Repeat exactly the lines from the line with "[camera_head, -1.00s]" to the line with "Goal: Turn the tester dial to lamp", including both, and leave out any pictures.

● **Material shown**:
......
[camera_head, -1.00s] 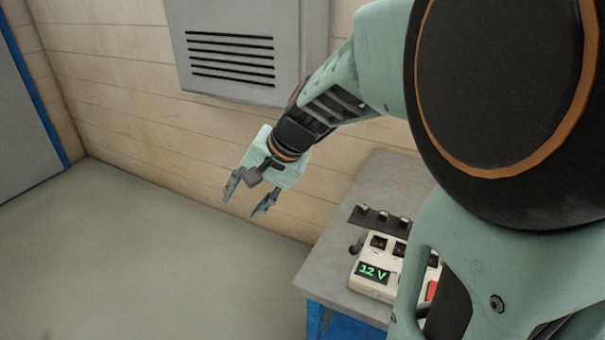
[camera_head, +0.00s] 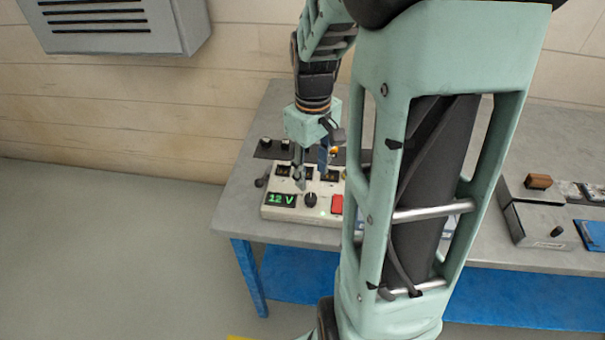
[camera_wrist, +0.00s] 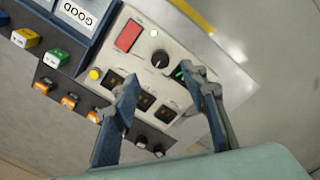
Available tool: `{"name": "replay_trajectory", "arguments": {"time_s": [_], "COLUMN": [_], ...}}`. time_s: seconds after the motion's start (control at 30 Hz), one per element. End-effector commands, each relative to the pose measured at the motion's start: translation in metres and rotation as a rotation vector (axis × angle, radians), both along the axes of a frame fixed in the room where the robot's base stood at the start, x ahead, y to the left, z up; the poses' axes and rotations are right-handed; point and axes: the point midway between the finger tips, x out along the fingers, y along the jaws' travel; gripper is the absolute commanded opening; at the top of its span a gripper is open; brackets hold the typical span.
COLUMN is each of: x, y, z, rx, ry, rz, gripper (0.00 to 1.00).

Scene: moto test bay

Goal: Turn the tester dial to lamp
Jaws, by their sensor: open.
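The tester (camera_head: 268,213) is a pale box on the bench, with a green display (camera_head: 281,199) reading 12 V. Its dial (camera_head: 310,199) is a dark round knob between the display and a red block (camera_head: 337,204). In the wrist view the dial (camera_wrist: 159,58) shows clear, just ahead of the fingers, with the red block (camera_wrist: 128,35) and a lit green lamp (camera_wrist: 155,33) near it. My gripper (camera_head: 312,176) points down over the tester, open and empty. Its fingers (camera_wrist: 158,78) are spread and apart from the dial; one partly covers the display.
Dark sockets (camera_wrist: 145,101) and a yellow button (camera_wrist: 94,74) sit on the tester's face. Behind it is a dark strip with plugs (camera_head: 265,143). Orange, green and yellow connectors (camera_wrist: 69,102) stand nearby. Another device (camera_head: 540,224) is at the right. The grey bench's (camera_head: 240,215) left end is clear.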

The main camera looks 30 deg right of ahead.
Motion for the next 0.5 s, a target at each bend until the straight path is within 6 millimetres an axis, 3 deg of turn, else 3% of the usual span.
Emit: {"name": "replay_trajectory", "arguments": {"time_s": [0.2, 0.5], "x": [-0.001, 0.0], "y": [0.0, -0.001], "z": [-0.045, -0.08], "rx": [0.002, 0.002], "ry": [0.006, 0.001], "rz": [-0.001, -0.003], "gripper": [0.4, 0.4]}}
......
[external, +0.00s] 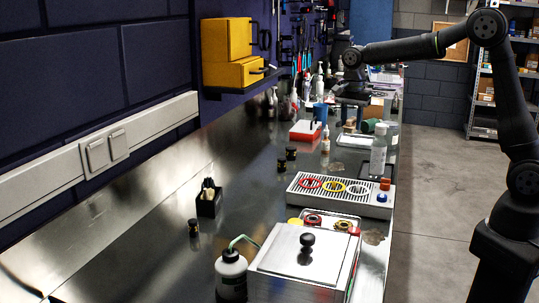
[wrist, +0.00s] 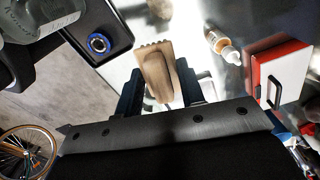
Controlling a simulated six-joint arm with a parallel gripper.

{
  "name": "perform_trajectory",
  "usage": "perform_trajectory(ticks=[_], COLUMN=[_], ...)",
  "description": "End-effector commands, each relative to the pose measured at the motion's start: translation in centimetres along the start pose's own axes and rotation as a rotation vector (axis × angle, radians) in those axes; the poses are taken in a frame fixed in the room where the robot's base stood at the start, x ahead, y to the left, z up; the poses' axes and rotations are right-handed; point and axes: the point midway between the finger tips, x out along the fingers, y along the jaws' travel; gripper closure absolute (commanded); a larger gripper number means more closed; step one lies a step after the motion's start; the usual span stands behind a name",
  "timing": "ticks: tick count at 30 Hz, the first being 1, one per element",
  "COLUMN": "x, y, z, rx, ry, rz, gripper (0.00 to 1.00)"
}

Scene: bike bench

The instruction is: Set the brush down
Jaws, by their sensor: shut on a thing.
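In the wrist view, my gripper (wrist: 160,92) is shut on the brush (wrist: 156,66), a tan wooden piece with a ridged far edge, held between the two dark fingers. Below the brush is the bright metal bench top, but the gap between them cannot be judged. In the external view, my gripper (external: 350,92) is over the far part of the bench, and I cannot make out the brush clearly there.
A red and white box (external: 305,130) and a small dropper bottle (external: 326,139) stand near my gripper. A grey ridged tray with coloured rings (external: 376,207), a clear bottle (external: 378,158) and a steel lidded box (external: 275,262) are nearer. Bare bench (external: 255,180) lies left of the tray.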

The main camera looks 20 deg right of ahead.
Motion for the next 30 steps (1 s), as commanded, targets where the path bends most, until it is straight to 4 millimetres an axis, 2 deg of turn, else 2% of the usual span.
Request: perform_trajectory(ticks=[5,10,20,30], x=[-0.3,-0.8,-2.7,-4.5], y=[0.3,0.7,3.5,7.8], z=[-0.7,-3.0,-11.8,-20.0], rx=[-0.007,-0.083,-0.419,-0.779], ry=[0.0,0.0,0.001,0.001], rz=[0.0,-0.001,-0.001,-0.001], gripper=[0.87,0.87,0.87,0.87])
......
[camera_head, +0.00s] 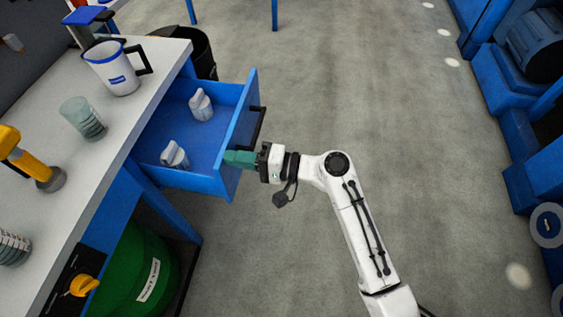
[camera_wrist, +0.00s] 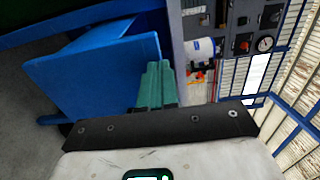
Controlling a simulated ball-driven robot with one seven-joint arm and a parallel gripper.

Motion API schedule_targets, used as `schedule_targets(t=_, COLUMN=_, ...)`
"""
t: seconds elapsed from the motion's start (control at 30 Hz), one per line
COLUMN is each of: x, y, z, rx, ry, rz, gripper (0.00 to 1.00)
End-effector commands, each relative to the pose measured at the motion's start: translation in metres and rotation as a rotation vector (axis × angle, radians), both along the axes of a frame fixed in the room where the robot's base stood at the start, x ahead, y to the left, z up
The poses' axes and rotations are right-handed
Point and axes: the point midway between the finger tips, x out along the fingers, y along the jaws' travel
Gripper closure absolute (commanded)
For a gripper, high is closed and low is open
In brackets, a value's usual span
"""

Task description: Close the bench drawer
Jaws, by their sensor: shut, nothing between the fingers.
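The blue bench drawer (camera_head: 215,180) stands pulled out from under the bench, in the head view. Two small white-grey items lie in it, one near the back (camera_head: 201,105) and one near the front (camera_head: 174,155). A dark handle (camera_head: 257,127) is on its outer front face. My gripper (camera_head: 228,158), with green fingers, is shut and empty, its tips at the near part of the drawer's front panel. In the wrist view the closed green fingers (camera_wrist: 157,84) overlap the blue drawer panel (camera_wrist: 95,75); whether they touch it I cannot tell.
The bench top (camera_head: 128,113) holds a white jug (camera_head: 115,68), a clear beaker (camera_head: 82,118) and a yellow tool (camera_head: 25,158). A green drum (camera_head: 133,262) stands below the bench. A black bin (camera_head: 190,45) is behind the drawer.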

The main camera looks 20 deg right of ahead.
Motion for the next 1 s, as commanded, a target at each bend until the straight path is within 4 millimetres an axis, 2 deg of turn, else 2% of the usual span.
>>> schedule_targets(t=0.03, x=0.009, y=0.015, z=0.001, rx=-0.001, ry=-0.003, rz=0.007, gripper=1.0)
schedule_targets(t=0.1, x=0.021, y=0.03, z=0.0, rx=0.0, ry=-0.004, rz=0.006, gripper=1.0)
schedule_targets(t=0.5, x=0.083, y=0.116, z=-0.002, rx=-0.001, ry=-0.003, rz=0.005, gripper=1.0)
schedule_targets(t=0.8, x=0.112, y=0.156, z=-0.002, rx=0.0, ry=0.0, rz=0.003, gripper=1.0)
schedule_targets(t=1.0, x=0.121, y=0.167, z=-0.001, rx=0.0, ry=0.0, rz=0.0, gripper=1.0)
......
● **Solution**:
[camera_head, -1.00s] 
[camera_head, +0.00s] 
[camera_wrist, +0.00s] 
Available tool: `{"name": "replay_trajectory", "arguments": {"time_s": [_], "COLUMN": [_], ...}}`. time_s: seconds after the motion's start (control at 30 Hz), one per element. End-effector commands, each relative to the pose measured at the motion's start: translation in metres and rotation as a rotation vector (axis × angle, radians), both along the axes of a frame fixed in the room where the robot's base stood at the start, x ahead, y to the left, z up; the poses' axes and rotations are right-handed; point and axes: the point midway between the finger tips, x out along the fingers, y along the jaws' travel; gripper is the absolute commanded opening; at the top of its span a gripper is open; brackets hold the typical span.
COLUMN is each of: x, y, z, rx, ry, rz, gripper (0.00 to 1.00).

Scene: moto test bay

Goal: Turn the tester dial to lamp

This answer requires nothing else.